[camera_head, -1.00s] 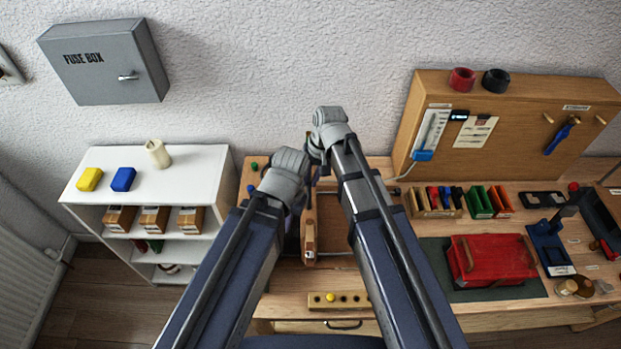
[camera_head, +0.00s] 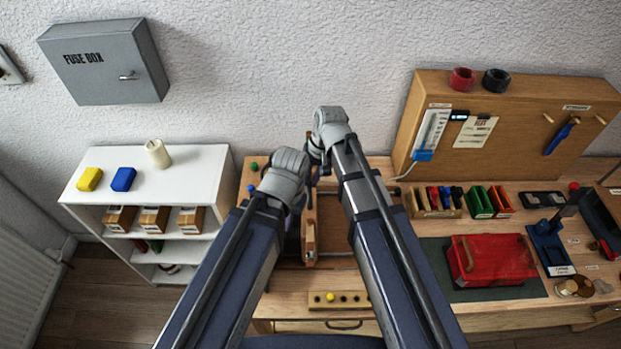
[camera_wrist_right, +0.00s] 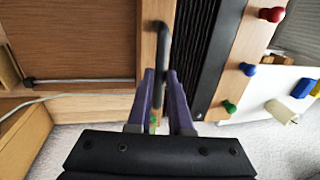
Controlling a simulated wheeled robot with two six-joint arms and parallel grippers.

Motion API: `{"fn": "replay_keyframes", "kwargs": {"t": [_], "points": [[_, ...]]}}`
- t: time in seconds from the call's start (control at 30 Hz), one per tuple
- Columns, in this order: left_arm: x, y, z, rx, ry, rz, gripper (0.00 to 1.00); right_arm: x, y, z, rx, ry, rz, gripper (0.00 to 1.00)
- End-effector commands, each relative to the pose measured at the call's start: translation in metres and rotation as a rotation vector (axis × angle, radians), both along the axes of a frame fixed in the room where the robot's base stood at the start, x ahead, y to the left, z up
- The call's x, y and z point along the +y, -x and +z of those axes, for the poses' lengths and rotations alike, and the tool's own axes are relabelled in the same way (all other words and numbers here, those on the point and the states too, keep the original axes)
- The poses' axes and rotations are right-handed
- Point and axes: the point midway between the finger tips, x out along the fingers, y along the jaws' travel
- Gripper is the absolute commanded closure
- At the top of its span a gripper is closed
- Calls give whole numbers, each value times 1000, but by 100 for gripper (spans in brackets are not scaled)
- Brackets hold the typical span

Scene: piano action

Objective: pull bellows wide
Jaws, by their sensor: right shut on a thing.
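In the right wrist view, the bellows show as black pleated folds (camera_wrist_right: 218,55) beside a pale wooden end board (camera_wrist_right: 152,45). A dark bar handle (camera_wrist_right: 163,50) stands on that board. My right gripper (camera_wrist_right: 161,80) is shut on the handle, one purple finger on each side of it. In the head view, the wooden board (camera_head: 309,240) shows between my two forearms, and most of the bellows is hidden behind my left arm. My left gripper's fingers are hidden behind that arm.
Thin metal rods run beside the board. A wooden strip with a yellow knob (camera_head: 330,298) lies in front. A red case (camera_head: 492,258) on a dark mat and a tool panel (camera_head: 540,115) stand to the right. A white shelf (camera_head: 195,175) is at the left.

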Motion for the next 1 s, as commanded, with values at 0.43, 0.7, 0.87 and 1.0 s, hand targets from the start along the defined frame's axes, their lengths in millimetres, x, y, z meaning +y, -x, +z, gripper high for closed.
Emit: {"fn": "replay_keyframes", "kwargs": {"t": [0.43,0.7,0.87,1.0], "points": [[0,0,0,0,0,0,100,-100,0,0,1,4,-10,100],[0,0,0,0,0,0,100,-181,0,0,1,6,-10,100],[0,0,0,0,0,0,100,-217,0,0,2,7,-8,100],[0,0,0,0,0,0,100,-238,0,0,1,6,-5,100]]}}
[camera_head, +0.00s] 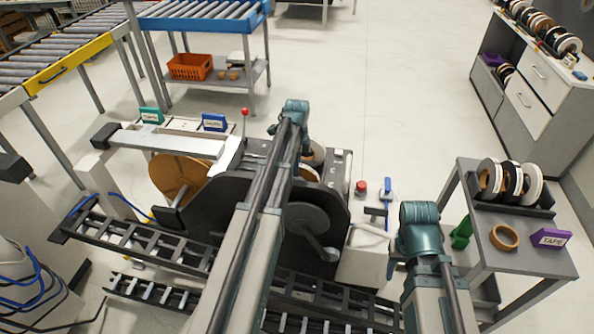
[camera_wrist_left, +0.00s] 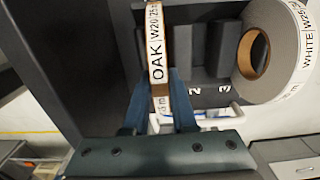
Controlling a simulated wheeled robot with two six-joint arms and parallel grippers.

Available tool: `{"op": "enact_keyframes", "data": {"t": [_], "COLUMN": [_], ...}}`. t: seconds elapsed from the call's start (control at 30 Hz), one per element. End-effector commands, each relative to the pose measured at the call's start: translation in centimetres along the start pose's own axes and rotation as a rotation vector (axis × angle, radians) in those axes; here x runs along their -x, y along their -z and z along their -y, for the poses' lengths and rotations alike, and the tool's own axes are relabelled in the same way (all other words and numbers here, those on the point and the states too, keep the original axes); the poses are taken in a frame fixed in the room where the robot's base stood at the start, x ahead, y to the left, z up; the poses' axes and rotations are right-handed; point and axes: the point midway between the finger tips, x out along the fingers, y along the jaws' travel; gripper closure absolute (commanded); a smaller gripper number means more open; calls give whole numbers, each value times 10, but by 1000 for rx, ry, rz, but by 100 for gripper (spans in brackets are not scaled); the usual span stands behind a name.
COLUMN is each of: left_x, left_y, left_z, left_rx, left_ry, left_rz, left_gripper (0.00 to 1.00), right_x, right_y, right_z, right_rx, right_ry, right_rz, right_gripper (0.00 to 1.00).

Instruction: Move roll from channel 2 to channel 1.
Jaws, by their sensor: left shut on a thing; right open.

- What the exercise asks: Of the lines above, how many hold the string "closed"? Answer with only the number.

- Output below: 2